I'm working on a dictionary tool that provides, as an auto-assist, transcription of Chinese characters into corresponding (Modern Standard Mandarin) pinyin+tones on a naive, character-per-character basis without lexical parsing (the tool is intended for indexing of new terms/phrases, lexical parsing is overkill).
In order to make the auto-assist feature as useful as possible, I would like the assisted-transcription operation to choose the most frequent reading [1] of any individual character as the preferred default in an effort to reduce the amount of time users will spend correcting the inevitable [2] mistakes.

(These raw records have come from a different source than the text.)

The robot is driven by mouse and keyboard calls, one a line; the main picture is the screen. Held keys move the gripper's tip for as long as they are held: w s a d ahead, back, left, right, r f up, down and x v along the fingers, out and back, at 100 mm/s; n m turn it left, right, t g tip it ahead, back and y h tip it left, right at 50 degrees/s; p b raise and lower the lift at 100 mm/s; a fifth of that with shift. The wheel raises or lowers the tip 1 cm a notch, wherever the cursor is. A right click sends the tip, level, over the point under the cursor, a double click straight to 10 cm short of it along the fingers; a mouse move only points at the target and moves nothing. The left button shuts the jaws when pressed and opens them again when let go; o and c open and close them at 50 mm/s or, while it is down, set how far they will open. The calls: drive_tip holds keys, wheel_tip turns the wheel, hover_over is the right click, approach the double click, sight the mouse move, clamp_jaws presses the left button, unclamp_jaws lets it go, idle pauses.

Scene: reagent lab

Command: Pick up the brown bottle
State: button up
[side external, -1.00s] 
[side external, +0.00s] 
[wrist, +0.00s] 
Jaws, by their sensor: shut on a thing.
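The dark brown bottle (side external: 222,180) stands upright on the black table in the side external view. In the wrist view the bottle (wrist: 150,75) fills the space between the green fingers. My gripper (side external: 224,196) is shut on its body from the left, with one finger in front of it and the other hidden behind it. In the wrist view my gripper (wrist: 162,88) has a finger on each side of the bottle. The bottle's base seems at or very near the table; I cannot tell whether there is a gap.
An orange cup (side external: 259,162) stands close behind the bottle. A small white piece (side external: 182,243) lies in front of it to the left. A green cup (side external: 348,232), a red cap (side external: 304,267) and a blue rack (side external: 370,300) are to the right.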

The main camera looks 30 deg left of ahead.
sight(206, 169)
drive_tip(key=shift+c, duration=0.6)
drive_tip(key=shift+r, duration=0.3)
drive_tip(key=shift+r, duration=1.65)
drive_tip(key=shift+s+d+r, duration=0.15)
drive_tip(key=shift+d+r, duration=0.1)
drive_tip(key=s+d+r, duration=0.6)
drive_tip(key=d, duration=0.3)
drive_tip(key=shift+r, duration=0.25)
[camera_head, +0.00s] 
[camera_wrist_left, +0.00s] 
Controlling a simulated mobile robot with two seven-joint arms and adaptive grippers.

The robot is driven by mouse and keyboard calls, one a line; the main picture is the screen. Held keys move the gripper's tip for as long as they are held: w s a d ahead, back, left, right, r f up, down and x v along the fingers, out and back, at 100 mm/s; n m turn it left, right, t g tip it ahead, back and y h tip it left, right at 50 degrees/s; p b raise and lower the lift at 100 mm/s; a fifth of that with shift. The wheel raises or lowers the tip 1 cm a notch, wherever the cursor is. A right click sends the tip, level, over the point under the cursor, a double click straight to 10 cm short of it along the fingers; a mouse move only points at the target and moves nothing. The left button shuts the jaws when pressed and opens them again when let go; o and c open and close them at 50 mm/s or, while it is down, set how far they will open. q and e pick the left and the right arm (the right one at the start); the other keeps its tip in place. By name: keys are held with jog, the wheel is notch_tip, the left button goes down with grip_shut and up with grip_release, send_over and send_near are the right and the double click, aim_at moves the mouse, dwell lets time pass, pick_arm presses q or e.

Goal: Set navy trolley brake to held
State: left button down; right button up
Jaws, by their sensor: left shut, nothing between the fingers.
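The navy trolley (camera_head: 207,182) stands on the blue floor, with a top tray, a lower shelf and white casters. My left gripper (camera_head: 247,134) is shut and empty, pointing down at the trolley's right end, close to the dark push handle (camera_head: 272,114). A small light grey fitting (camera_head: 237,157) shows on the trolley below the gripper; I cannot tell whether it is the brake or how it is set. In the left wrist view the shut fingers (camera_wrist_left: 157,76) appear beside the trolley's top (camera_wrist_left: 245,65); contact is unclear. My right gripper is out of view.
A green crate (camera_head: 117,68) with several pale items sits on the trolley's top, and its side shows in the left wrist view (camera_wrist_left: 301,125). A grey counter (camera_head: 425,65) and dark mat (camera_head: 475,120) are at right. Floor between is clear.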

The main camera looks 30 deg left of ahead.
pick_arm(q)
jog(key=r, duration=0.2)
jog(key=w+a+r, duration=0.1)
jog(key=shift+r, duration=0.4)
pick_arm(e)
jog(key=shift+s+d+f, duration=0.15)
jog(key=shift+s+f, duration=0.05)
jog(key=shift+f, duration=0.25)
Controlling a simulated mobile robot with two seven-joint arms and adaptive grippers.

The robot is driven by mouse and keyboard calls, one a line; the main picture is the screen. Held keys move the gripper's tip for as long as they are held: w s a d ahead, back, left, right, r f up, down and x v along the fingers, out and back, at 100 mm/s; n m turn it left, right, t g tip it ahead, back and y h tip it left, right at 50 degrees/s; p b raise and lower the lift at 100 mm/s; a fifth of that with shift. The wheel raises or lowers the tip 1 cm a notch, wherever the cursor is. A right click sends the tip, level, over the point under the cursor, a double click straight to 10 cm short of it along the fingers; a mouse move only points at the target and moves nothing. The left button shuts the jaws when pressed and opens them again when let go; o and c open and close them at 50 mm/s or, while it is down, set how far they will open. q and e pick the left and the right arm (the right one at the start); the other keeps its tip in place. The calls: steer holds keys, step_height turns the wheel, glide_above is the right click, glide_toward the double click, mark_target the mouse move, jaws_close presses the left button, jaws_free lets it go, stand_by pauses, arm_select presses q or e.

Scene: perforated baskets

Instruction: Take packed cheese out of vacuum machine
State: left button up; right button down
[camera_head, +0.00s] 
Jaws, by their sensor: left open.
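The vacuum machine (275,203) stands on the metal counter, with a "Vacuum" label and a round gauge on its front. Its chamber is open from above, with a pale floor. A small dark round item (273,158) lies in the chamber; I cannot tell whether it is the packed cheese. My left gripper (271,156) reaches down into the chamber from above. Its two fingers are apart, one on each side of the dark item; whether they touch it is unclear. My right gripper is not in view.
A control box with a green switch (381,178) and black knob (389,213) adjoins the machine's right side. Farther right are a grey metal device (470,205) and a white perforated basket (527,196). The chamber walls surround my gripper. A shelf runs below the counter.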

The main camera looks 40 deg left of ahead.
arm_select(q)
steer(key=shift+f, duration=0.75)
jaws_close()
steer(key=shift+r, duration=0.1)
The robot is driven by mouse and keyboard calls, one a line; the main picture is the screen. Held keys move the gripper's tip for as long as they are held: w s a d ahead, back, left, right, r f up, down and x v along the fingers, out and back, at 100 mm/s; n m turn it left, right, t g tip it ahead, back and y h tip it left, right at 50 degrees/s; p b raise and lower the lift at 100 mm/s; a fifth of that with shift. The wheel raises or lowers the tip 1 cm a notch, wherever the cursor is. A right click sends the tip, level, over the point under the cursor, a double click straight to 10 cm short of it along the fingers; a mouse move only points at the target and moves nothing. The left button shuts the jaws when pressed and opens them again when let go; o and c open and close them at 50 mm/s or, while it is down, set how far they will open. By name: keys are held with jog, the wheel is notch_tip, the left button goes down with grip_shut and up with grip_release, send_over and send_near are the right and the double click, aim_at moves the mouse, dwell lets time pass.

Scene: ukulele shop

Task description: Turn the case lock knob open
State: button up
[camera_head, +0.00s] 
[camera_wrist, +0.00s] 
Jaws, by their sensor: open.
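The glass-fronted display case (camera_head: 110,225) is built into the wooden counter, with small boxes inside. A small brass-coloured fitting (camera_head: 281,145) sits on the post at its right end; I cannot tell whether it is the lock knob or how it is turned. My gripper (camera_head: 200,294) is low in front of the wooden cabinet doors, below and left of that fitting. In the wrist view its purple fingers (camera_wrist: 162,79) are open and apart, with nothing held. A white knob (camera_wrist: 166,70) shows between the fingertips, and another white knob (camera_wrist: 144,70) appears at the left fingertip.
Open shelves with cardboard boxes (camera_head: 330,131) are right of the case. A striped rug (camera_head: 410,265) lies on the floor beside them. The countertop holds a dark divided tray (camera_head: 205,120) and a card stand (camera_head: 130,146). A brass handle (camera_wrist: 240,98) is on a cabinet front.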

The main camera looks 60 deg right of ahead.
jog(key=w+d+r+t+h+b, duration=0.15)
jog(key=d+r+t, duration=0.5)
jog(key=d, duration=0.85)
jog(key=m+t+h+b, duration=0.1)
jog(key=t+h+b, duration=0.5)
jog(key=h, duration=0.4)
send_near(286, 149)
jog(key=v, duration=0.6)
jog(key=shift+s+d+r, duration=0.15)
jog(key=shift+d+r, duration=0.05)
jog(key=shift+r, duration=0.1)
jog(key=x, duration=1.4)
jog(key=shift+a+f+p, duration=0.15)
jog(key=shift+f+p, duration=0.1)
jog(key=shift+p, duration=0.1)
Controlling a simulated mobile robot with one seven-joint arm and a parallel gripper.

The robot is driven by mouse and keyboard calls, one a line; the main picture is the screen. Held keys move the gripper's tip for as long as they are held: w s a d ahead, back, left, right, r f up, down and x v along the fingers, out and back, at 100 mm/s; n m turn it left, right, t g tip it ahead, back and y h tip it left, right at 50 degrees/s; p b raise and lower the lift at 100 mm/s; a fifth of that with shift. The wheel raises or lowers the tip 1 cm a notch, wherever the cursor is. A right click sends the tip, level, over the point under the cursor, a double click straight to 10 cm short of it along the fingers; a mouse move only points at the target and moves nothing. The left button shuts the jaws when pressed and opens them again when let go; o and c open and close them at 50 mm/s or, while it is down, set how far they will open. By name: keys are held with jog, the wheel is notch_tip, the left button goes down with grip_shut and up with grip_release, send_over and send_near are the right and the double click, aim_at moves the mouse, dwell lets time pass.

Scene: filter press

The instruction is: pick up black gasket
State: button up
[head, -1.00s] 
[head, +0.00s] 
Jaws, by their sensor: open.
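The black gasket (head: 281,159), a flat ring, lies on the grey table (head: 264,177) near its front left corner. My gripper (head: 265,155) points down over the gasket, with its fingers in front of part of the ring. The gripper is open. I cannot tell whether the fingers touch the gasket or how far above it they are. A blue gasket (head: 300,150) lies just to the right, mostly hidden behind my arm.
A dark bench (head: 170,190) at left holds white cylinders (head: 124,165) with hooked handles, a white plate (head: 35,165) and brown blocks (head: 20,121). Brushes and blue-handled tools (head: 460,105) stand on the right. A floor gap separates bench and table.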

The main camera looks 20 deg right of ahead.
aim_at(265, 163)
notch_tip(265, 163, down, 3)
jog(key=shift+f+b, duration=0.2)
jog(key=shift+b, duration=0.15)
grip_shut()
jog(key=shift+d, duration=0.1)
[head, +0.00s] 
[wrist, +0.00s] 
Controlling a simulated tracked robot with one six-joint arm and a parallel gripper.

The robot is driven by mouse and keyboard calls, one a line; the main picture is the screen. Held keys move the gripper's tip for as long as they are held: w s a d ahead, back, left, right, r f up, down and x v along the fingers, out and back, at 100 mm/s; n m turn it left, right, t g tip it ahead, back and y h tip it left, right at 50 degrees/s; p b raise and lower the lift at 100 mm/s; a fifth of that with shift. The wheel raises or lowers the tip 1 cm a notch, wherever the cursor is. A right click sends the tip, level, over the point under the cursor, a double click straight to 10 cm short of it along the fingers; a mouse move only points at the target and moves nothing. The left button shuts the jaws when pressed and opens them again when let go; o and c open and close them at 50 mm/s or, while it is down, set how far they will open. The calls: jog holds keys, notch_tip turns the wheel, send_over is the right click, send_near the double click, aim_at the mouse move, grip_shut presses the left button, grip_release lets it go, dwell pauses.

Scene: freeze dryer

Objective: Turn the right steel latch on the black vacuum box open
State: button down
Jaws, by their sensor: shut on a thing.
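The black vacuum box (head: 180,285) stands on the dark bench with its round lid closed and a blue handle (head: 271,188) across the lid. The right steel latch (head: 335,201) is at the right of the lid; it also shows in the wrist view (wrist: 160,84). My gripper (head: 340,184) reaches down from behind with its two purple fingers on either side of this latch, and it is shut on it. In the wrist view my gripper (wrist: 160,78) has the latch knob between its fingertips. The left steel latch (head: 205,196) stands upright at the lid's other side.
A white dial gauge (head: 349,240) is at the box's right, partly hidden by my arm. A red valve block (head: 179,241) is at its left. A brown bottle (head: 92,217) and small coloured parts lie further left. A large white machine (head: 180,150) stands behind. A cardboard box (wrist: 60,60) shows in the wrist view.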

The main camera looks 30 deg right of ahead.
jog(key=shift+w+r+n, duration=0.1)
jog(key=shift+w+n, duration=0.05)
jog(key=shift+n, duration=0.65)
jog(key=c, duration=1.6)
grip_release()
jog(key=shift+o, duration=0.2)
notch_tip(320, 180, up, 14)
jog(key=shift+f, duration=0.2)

Python's pinyin package, based on Mandarin.dat, seems to provide reasonably good performance in that regard; but I'm curious whether there's a standard (issued by a language authority in PRC or Taiwan) list of such frequencies available, and/or whether any list exists that includes the other possible readings, in decreasing order of frequency, by way of providing a helpful dropdown list of alternates in cases where the preferred reading doesn't happen to be correct.
[1] i.e., assuming a large and representative set of textual data, if a character has multiple possible readings, the pronunciation most often assigned the character based on more advanced lexical analysis of the function of the character within a larger semantic block. For example, if within the set there are three observed instances of 为[wei4]什么 and one observed instance of 作为[wei2], choose "wei4" as the default transcription option for 为.
[2] I'm aware of characters such as 调 for which alternate readings (in this case diao4/tiao2) are equally likely, so in these cases such "assistance" will likely never have an accuracy rate better than 50%.